● WORK TO COMPLETE
Note each line of the listing that contains the string "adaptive", and copy it.

____________

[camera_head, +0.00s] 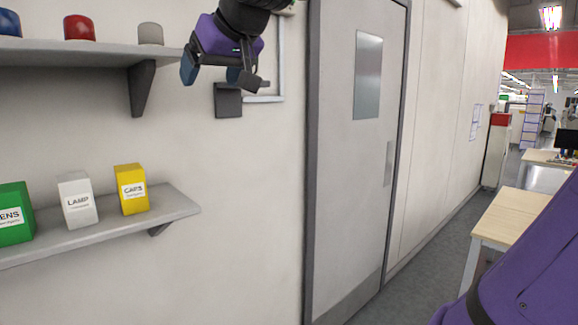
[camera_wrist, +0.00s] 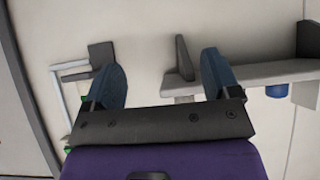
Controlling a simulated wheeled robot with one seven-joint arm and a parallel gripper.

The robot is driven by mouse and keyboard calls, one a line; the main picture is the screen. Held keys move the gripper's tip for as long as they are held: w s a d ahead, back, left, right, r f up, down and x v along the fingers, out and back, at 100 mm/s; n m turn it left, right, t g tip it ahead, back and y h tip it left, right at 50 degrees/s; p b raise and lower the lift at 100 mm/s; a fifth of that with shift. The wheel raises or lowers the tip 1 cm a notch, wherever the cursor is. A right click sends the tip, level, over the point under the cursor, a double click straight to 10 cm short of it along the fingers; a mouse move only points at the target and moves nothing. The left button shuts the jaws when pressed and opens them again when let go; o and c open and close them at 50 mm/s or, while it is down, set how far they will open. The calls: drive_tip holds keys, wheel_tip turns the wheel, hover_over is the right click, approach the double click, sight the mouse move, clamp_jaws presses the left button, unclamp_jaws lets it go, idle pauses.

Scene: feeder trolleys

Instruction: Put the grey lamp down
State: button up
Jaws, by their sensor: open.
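The grey lamp (camera_head: 150,34) is a small pale dome standing upright near the right end of the upper shelf (camera_head: 100,56). My gripper (camera_head: 215,78) is to the right of the lamp, apart from it in the head view. Its jaws are open, and nothing shows between the fingers. I cannot make out the grey lamp in the wrist view; the gripper body hides part of the shelf area.
A red lamp (camera_head: 79,28) and a blue lamp (camera_head: 9,23) share the upper shelf. The lower shelf (camera_head: 175,207) holds a green box (camera_head: 14,213), a white LAMP box (camera_head: 78,200) and a yellow CAPS box (camera_head: 131,189). A dark wall box (camera_head: 228,101) and a grey door (camera_head: 350,170) are to the right.

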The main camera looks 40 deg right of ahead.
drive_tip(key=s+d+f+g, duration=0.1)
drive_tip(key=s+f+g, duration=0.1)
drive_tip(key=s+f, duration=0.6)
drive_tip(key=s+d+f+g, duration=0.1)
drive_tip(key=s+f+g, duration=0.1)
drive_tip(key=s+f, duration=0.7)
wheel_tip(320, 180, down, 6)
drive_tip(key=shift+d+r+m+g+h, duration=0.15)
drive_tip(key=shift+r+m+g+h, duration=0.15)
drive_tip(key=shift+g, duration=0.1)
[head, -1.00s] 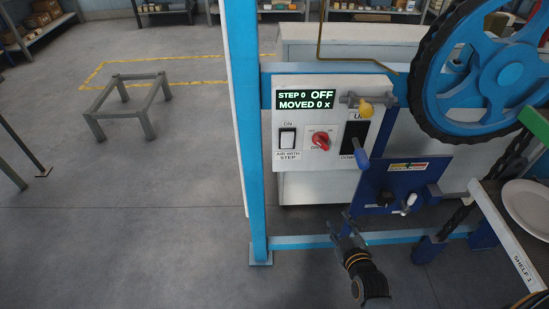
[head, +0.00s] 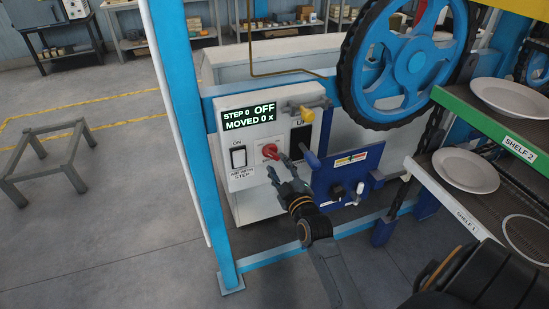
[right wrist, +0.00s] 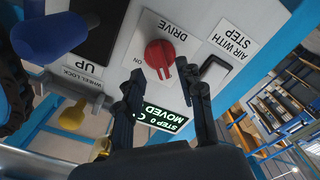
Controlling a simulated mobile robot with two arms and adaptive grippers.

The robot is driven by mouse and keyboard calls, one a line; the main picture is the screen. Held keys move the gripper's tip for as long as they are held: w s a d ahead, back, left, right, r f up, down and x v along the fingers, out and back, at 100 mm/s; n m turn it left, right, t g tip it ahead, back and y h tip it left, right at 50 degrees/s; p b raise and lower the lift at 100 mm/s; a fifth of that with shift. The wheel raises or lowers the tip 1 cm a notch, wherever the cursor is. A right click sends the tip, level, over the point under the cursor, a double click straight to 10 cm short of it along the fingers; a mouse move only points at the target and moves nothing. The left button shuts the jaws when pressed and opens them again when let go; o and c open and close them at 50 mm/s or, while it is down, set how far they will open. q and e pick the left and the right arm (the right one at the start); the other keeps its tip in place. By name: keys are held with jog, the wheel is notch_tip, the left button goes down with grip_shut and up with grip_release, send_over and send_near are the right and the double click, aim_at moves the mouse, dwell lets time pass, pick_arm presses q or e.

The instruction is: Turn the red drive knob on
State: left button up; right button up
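The red drive knob (head: 269,148) sits on the white control panel, between the rocker switch and the dark UP lever slot. The display (head: 250,115) above it reads STEP 0, OFF, MOVED 0 x. My right gripper (head: 278,164) is just in front of the knob, its fingers apart. In the right wrist view, the knob (right wrist: 160,56) appears between the two open fingertips (right wrist: 159,70), and ON is printed beside it. I cannot tell whether a finger touches it.
A large blue wheel (head: 416,62) and shelves with plates (head: 466,170) stand further right. A blue post (head: 181,110) rises at left.

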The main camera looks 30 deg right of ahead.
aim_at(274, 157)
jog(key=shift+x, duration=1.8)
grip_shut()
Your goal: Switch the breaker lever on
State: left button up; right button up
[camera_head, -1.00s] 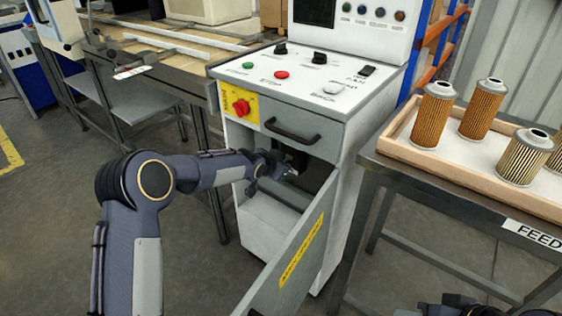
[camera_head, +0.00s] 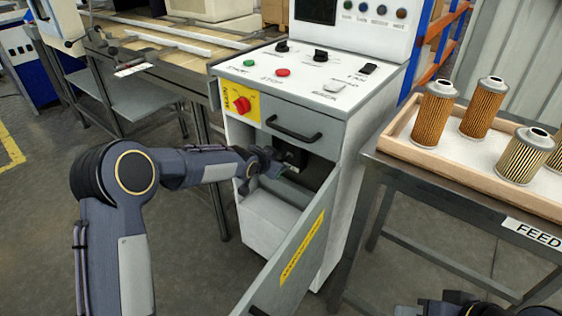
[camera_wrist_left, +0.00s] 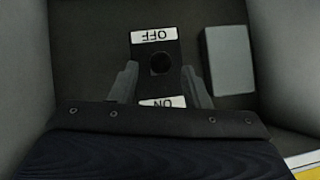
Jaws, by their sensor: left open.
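The breaker (camera_wrist_left: 160,62) is a dark plate inside the open cabinet (camera_head: 262,208), with a round black lever end seen head-on. In the left wrist view the labels are upside down: the OFF label (camera_wrist_left: 153,36) is at the top and the ON label (camera_wrist_left: 162,102) at the bottom. My left gripper (camera_wrist_left: 163,78) is open, with one finger on each side of the breaker plate. Whether the fingers touch the lever cannot be told. In the head view my left gripper (camera_head: 275,165) reaches into the cabinet opening. The right gripper (camera_head: 455,303) shows only partly at the bottom edge.
The cabinet door (camera_head: 285,265) hangs open towards the front, with a yellow strip. A drawer handle (camera_head: 293,130) and red rotary switch (camera_head: 242,105) are above the opening. A grey box (camera_wrist_left: 229,60) sits beside the breaker. A tray (camera_head: 470,178) of filter cartridges stands at right.

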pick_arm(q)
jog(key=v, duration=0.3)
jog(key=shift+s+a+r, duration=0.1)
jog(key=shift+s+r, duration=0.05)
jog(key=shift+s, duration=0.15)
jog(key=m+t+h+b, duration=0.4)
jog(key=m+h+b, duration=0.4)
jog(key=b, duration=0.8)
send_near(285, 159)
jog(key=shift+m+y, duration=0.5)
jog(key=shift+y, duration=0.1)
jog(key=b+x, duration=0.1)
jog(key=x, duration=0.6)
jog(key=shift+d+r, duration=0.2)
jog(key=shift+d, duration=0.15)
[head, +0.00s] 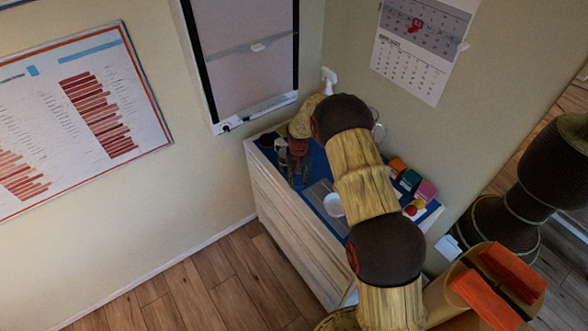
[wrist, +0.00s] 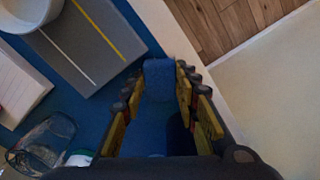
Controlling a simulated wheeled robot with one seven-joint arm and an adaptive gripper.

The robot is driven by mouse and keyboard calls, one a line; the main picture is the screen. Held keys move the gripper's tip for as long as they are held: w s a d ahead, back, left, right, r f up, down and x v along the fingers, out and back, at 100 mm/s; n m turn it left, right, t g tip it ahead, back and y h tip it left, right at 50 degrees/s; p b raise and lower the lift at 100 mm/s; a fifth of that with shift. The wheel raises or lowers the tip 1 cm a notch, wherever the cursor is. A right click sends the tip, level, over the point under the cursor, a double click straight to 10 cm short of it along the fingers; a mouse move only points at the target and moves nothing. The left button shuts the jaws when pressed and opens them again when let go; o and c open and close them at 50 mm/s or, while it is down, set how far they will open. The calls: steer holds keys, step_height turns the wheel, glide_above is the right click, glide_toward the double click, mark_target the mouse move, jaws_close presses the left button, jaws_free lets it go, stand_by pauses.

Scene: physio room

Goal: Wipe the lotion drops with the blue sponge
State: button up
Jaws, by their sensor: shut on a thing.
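My gripper (wrist: 158,85) is shut on the blue sponge (wrist: 158,75), which shows between its yellow and black fingers in the wrist view. The sponge is held over or against the blue top near its edge; I cannot tell whether it touches. In the head view my gripper (head: 297,160) points down at the far left end of the blue-topped cabinet (head: 287,221), and the sponge cannot be made out there. I cannot make out any lotion drops in either view; my arm hides part of the top in the head view.
A grey board (wrist: 95,45) with white and yellow stripes lies beside the gripper, with a white bowl (wrist: 24,12) on or over it. A dark transparent container (wrist: 48,138) stands at lower left. Orange, teal and pink blocks (head: 411,180) sit at the right end. Walls stand close behind.

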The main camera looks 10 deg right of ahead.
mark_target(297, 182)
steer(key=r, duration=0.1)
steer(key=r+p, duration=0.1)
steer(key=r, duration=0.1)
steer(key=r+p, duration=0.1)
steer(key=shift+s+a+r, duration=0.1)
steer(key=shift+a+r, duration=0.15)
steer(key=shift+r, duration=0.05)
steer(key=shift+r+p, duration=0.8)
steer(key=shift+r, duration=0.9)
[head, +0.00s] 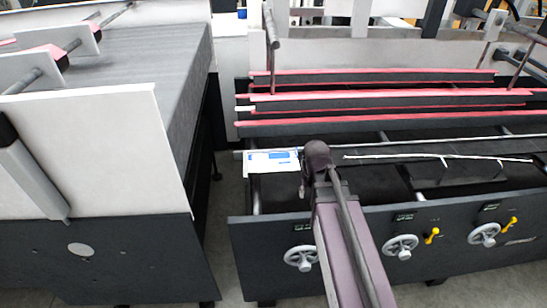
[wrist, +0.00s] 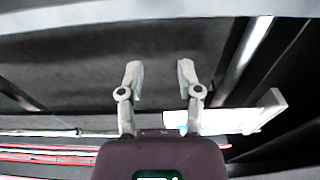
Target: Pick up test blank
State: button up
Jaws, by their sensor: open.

____________

● ANSWER TO THE EXERCISE
Controlling a simulated mobile robot with two arms and adaptive grippers.
Controlling a simulated wheeled robot with one seven-joint arm and an adaptive gripper.

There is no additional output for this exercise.